Set exercise - Repeat every line of the data exactly, but not the pictures.

##############################

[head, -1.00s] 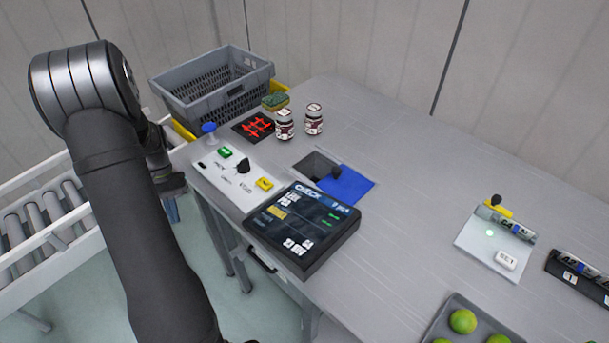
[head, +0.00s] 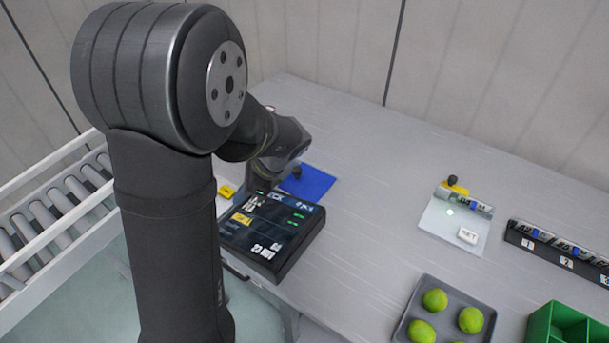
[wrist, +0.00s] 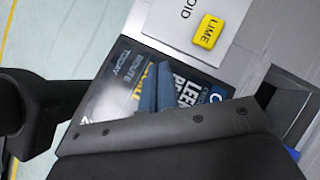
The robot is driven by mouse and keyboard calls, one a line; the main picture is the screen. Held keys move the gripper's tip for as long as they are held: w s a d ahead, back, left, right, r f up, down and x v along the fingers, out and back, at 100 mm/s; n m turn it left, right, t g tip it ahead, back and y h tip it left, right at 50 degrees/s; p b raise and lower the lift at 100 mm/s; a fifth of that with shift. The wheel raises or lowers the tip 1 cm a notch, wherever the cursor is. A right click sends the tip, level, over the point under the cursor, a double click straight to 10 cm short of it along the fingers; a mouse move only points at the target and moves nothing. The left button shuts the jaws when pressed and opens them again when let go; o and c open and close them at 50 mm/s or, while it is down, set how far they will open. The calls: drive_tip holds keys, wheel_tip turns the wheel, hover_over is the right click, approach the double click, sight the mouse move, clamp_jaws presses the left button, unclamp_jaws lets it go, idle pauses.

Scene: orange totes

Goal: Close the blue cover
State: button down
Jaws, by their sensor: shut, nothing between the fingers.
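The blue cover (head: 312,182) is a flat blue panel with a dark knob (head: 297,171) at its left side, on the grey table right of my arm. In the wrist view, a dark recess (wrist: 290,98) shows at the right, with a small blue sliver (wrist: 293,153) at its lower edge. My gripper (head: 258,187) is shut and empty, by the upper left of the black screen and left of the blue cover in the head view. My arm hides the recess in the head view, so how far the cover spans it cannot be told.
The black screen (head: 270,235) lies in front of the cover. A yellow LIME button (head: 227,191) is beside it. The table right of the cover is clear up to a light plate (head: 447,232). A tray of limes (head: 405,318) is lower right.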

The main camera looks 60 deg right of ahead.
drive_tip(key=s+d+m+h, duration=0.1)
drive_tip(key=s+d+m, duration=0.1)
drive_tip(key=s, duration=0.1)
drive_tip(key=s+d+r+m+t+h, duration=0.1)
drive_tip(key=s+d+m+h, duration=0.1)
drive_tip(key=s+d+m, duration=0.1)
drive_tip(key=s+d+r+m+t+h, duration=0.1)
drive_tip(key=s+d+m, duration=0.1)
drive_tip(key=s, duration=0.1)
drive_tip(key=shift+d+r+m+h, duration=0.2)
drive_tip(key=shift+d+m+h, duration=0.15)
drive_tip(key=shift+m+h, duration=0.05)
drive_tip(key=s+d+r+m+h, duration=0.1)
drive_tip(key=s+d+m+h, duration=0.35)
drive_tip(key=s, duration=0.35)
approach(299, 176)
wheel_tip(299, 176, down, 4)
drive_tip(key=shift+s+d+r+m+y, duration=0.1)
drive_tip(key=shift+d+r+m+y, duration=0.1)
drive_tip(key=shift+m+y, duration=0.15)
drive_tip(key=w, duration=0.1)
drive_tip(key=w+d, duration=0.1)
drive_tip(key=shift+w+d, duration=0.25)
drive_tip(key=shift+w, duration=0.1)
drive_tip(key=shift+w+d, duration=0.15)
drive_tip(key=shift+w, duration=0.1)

##############################

Exercise answer -
[head, -1.00s] 
[head, +0.00s] 
[wrist, +0.00s] 
The robot is driven by mouse and keyboard calls, one a line; the main picture is the screen. Held keys move the gripper's tip for as long as they are held: w s a d ahead, back, left, right, r f up, down and x v along the fingers, out and back, at 100 mm/s; n m turn it left, right, t g tip it ahead, back and y h tip it left, right at 50 degrees/s; p b raise and lower the lift at 100 mm/s; a fifth of that with shift. The wheel raises or lowers the tip 1 cm a notch, wherever the cursor is. A right click sends the tip, level, over the point under the cursor, a double click straight to 10 cm short of it along the fingers; a mouse move only points at the target and moves nothing. The left button shuts the jaws when pressed and opens them again when let go; o and c open and close them at 50 mm/s or, while it is down, set how far they will open. The calls: drive_tip holds keys, wheel_tip turns the wheel, hover_over is the right click, approach the double click, sight the mouse move, clamp_jaws presses the left button, unclamp_jaws lets it go, idle pauses.

Scene: orange totes

Goal: Close the blue cover
State: button down
Jaws, by their sensor: shut, nothing between the fingers.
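The blue cover (head: 312,182) is a flat blue panel with a dark knob (head: 297,171) at its left side, on the grey table right of my arm. In the wrist view, a dark recess (wrist: 290,98) shows at the right, with a small blue sliver (wrist: 293,153) at its lower edge. My gripper (head: 258,187) is shut and empty, by the upper left of the black screen and left of the blue cover in the head view. My arm hides the recess in the head view, so how far the cover spans it cannot be told.
The black screen (head: 270,235) lies in front of the cover. A yellow LIME button (head: 227,191) is beside it. The table right of the cover is clear up to a light plate (head: 447,232). A tray of limes (head: 405,318) is lower right.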

The main camera looks 60 deg right of ahead.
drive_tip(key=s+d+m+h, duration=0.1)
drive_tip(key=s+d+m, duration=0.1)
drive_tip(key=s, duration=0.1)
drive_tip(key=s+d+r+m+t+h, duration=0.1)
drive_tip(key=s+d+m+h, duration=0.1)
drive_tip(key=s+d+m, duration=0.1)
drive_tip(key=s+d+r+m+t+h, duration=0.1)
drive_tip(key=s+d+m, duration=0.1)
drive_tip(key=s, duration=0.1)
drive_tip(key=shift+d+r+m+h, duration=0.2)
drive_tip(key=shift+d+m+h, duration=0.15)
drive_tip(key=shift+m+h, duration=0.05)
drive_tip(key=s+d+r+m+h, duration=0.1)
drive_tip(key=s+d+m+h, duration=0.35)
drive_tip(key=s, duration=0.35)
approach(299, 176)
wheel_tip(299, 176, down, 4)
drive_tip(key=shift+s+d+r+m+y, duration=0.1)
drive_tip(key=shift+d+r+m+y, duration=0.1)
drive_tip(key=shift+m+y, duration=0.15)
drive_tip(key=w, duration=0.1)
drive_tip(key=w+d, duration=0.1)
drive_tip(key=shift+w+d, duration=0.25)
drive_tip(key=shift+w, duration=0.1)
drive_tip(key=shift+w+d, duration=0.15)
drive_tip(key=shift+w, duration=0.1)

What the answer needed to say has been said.